_Rows about robot tasks_
** begin **

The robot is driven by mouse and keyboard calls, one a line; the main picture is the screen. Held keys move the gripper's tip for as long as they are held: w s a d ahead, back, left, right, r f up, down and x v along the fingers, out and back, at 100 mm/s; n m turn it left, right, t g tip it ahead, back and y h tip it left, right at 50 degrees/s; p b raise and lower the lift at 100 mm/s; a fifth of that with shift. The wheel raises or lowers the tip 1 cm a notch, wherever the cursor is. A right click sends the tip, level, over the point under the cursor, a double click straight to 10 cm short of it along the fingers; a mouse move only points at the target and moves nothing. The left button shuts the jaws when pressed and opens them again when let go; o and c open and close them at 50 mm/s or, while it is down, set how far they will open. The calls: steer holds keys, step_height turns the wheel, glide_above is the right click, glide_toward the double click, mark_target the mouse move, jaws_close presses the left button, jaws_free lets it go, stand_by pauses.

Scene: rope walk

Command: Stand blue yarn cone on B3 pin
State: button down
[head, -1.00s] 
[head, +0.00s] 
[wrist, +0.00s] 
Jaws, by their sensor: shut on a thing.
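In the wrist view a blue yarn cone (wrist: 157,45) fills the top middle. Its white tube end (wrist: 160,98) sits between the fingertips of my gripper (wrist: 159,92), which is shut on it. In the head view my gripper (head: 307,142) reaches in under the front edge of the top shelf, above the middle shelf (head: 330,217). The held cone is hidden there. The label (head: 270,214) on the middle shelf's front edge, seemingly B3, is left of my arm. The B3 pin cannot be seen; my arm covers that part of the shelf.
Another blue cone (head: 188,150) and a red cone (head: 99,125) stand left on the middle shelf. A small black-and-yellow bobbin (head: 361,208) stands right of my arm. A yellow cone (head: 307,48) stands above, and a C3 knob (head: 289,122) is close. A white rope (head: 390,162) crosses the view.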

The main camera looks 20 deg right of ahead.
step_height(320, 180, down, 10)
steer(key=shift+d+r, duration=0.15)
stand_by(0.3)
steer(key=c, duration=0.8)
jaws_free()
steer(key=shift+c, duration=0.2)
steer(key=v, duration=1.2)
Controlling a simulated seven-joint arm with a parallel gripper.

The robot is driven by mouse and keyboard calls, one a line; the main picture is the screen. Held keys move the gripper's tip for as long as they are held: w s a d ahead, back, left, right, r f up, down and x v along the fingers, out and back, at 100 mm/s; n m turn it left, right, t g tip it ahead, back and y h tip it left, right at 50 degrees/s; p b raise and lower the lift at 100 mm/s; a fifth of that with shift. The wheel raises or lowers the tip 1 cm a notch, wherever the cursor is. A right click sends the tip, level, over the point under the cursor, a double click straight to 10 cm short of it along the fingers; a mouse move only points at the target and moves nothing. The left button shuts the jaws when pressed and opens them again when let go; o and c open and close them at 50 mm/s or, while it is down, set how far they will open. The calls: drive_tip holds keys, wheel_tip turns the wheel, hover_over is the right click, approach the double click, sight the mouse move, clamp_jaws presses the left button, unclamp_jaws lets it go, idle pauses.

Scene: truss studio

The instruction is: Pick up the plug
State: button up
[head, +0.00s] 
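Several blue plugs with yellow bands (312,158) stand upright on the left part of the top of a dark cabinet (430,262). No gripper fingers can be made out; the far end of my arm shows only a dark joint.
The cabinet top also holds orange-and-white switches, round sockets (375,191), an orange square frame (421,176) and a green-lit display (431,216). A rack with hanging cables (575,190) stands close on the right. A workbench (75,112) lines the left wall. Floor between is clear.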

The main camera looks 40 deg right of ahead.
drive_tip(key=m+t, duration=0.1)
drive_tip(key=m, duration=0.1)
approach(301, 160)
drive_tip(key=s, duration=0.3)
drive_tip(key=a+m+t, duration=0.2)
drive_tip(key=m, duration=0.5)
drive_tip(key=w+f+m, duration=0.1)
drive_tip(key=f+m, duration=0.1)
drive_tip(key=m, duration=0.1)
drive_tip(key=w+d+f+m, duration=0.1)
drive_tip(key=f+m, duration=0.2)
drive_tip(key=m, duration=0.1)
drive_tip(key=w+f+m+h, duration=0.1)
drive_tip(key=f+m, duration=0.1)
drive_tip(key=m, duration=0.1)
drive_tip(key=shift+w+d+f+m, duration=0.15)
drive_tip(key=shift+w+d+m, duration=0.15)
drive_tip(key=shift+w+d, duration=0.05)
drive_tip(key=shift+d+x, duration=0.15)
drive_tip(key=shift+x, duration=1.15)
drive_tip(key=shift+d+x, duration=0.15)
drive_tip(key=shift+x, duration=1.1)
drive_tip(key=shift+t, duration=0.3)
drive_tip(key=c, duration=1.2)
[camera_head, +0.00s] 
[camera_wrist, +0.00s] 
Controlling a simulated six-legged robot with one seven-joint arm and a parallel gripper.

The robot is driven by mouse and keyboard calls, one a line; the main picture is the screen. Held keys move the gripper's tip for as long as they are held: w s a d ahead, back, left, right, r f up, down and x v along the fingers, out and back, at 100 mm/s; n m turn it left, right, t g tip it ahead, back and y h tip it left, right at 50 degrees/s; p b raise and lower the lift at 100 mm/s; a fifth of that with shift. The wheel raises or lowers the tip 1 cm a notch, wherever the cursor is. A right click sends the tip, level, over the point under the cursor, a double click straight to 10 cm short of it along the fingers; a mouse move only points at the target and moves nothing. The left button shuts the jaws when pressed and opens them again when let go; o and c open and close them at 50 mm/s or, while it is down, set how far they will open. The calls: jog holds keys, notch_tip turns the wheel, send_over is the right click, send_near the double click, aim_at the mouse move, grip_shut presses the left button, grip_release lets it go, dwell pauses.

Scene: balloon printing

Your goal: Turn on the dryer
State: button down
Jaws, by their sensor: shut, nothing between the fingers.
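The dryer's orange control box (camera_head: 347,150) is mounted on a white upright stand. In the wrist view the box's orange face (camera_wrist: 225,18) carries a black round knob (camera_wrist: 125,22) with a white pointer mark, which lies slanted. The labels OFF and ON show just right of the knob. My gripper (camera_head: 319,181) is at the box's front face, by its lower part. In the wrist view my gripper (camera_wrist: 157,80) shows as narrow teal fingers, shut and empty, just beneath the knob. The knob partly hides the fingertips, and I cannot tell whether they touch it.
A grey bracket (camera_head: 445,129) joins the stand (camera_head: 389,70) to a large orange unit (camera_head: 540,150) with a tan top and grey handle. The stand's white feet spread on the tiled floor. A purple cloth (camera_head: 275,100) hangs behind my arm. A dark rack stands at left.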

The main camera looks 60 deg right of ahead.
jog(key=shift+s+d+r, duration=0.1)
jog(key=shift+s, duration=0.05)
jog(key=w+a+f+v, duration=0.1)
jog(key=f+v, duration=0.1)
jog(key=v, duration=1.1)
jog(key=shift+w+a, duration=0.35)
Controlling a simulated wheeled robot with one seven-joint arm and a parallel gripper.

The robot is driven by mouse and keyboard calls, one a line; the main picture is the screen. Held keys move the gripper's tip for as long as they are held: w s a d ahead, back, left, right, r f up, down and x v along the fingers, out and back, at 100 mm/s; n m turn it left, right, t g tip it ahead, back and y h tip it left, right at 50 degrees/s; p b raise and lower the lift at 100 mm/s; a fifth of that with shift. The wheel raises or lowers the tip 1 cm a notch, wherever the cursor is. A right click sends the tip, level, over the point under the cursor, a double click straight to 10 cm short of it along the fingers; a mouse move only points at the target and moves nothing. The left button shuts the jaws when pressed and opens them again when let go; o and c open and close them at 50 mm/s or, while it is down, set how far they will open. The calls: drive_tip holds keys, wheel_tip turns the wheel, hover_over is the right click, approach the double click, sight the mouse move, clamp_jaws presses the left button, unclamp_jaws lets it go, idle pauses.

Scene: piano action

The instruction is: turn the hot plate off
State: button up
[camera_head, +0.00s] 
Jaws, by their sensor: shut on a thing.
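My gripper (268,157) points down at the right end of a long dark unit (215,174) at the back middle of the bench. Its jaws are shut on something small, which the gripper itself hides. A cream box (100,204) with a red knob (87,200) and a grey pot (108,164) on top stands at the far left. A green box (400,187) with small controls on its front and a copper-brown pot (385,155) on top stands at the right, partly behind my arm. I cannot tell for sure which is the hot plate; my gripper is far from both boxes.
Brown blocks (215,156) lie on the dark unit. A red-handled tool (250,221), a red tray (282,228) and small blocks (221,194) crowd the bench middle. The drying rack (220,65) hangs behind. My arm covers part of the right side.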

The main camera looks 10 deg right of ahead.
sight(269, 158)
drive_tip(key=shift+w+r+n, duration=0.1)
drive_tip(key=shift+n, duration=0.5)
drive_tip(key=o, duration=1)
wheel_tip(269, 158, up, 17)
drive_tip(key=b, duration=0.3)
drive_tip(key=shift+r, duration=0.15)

** end **

_TO BE DONE_
Filter the entries down to the lines with the word "Scene" in them.

_OUTPUT_
Scene: rope walk
Scene: truss studio
Scene: balloon printing
Scene: piano action

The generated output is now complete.